FreQ takes the Fabric.Live hotseat for the 42nd installment in the London club’s much loved mix series.

Includes music from Reso, Lee ‘Scratch’ Perry, Radioclit, KRS-One, Rusko, and many more, with of course plenty of FreQ Nasty including collaborations with Santogold, Bassnectar, and rare remixes including the unreleased ‘Donkey Kong Remix’ of Heavyweight Dub Champion’s ‘Snared’.

CD / Download

Tracklisting:

01. Saul Williams – Not In Our Name – Pledge Of Resistance
02. Santogold vs. Switch And Freq Nasty – Creator
03. Freq Nasty vs. Propa Tings – Peacemaker
04. Madox – Duckalicious (Baobinga’s Thugalicious Remix)
05. Leon Jean-Marie – Bring It On (Rusko’s Granny Smasher Remix)
06. Reso – If You Can’t Beat Em
07. Cadence Weapon – House Music
08. L-Vis 1990 – Change The Game
09. ZTT – Lower State Of Consciousness (Original Munich Version)
10. Rob Sparx – 2 Faced Rasta (Reso Remix)
11. Lee ‘Scratch’ Perry vs. The Moody Boyz – God Smiled (Remix)
12. Tayo – March Of The Soundbwoyz
13. Freq Nasty – Come Let Me Know feat. Rodney P (Acapella)
14. Baobinga – State Of Ghetto Jackin feat. DJ Nasty
15. Epydemix – Thunder Gutter (Dub)
16. Backdraft – Living Like A Hustler feat. Sporty-O
17. KRS One – Sound Of Da Police (Freq Nasty Breakbeat Bacon Mix)
18. The Beat Monkeys – How You Like Me Now? (Rico Tubbs Gangsters Mix)
19. Buraka Som Sistema – Kaslemba Wegue Wegue (Reso’s Aguadente Mash Mix)
20. Freq Nasty vs. Heavyweight Dub Champion – Snared (Freq’s Donkey Kong Mix)
21. TRG – Oi! Killa!
22. Freq Nasty vs. Bassnectar – Viva Tibet
23. Radioclit vs. No Surrender – Godda Get It
24. Nate Mars – Above & Beyond Dem feat. Jahdan

“I remember one of my roommates’ boyfriends worked in a vinyl shop on Edgware Road and I used to go up there around ’93, ’94 – just at the point where the rave scene had kind of split into happy hardcore and darkcore. Literally, you’d walk into the store and one side would be happy hardcore and the other would be darkcore! I liked the darkcore stuff that was heavier and darker with reggae samples – I guess that was the beginnings of jungle. Through a friend of a friend, I managed to join up with Sour Records, which put out UK Apache and Shy FX’s ‘Original Nuttah’. Then Botchit & Scarper started doing the early beats and breakbeat stuff as a sister label to SOUR/Emotif and amongst others Matt (MJ Cole) started out engineering there before he moved onto his garage stuff. It was interesting because that one studio was an intersection for the burgeoning jungle scene, speed garage scene and breakbeat scene, and so many seminal artists came out of it…. Shy FX, T Power, MJ Cole, BLIM and more. I think that’s why some of the early Botchit & Scarper releases were so varied, because people were making half time jungle records, because it was the same engineers that would be making the jungle records.

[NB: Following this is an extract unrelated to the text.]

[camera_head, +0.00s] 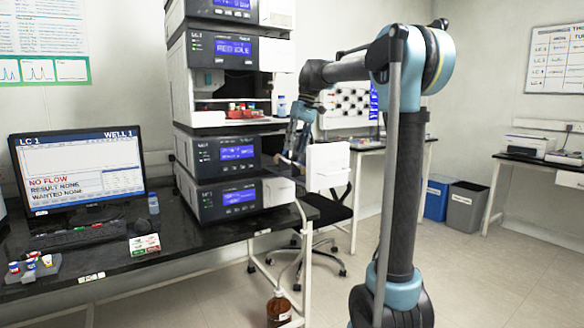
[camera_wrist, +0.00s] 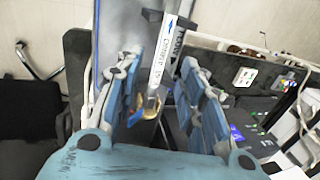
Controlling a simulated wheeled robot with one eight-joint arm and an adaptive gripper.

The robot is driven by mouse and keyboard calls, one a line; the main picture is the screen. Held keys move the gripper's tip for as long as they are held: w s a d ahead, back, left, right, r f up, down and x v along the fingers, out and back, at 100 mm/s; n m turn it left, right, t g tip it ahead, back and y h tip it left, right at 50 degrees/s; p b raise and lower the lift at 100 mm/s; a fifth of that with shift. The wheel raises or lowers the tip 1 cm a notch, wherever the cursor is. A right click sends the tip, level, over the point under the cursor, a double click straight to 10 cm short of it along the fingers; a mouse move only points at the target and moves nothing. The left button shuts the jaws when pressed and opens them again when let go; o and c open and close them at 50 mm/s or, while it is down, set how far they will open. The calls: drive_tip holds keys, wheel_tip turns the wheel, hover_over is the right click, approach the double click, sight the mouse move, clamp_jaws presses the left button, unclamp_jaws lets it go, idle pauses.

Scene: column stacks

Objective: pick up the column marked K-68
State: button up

London still seems to have this thing of spitting out a genre – a distinct genre – every 18 months. I think it’s as exciting as it ever was; there’s loads of good new music out there and it’s interesting to see where those things come from. If you look at the Garage side of things, there’s that bumpy four-on-the-floor Bassline/Niche stuff coming out and there’s Dubstep, which draws its roots from Garage as well – so there’s two radically different, distinct scenes that have branched off from the same place. And there are some great records that came out in-between 2 Step Garage and dubstep. I remember when Tempa were putting out those Horsepower records of these crazy, chopped-up drums and mental syncopations – not really on the double time, but not really on the half-time, like dubstep, either. I thought they were really interesting phases in themselves; they never took off into a scene but who knows, if some journalist had picked up on it and gone, ‘Hey, you know those mental syncopated rhythms that sound like a jazz drummer on amphetamines, I’m going to call it such-and-such genre’ – perhaps that could’ve been a scene in itself! So at every stage in the evolution of dance music, there’s really interesting points that maybe don’t get the hype to become a scene as such.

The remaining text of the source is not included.